No Brasil, a situação é bem diferente. A família, na Constituição de 1934, constituída pelo casamento indissolúvel, estava sob a proteção do Estado e condicionava-se à verificação dos impedimentos e no processo de oposição, para sua validade, com observância das disposições da lei, para sua validade, ou seja, do Código Civil de 1916, ainda vigente.
A Carta de 1937 também enunciava que a família se constituía pelo casamento indissolúvel. A leitura de todos os dispositivos pertinentes demonstra inequivocamente que aquele se operava pela união do homem e da mulher.
Também a Constituição democrática de 1946 assentava que a família era constituída, pelo casamento de vínculo indissolúvel, sob a proteção do Estado.
A Constituição de 1967 e a Emenda número 1 à Constituição de 1967, igualmente consignam que a família se constitui pelo casamento e tem a proteção do Estado.
O art. 226 da Carta Magna, de 1988, mais generoso, na conceituação, determina, com ênfase e precisão cirúrgica, que a família é à base da sociedade e o casamento é civil e gratuito, reconhecido ainda o religioso, e os direitos e deveres referentes à sociedade conjugal são exercidos igualmente pelo homem e pela mulher, somente recebendo a proteção do Estado à união estável entre o homem e a mulher, como entidade familiar. Esta é estendida à comunidade familiar formada por qualquer dos pais e seus descendentes e nunca pela união entre seres do mesmo sexo.

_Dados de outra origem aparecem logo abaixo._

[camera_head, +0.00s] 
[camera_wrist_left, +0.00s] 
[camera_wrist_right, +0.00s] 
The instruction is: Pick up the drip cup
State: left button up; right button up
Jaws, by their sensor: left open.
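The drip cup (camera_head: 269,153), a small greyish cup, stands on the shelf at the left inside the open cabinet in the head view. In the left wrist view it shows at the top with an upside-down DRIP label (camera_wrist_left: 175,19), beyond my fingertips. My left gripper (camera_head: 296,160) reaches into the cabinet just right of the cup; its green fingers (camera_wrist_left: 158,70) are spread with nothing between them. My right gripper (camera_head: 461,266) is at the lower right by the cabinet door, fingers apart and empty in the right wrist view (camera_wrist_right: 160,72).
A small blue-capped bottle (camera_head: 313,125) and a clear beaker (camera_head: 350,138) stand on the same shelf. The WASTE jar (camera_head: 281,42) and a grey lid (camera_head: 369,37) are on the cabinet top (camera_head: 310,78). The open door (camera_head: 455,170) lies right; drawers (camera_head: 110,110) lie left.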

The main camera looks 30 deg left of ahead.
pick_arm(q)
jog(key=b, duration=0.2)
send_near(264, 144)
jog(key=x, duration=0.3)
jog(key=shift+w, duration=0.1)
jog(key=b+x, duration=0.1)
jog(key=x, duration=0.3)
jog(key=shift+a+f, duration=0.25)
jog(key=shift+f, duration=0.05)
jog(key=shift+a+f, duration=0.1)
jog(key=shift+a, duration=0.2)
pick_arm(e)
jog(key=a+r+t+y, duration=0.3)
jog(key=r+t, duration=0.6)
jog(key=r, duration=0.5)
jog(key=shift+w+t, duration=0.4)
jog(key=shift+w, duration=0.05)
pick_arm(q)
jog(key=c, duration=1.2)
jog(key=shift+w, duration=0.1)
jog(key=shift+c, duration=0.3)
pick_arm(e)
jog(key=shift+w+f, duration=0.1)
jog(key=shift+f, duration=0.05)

O Código Civil, em todo título referente ao casamento, faz expressa e induvidosa menção ao marido e à mulher – homem e mulher - e não poderia ser diferente, o mesmo ocorrendo, nos demais títulos e capítulos pertinentes. O anteprojeto do Código Civil não destoa dessa linha, quando indica que a mulher casada assume a condição de consorte, companheira e colaboradora do marido na direção e nos encargos da família, e realiza-se no momento em que o homem e a mulher expressam, perante o juiz, a sua vontade de estabelecer vínculo matrimonial, e o juiz os declara casados.
A Lei 9278, de 10 de maio de 1996, regulamenta o § 3º do artigo 226 da Constituição e consagra, como entidade familiar, a convivência duradoura, pública e contínua, de um homem e uma mulher, estabelecida com objetivo de constituição de família.
O Código Civil prescreve, no artigo 396, que os parentes podem exigir uns dos outros os alimentos, de que necessitam para subsistir. Parentes, em linha reta, são as pessoas que estão umas para as outras, na relação de ascendentes e descendentes e, em linha colateral, ou transversal, até o sexto grau, as pessoas que provêm de um só tronco, sem descenderem uma da outra e cada cônjuge é aliado aos parentes do outro pelo vínculo da afinidade, que não se extingue com a dissolução do casamento que a originou. Os artigos 396 a 405 disciplinam as obrigações alimentares.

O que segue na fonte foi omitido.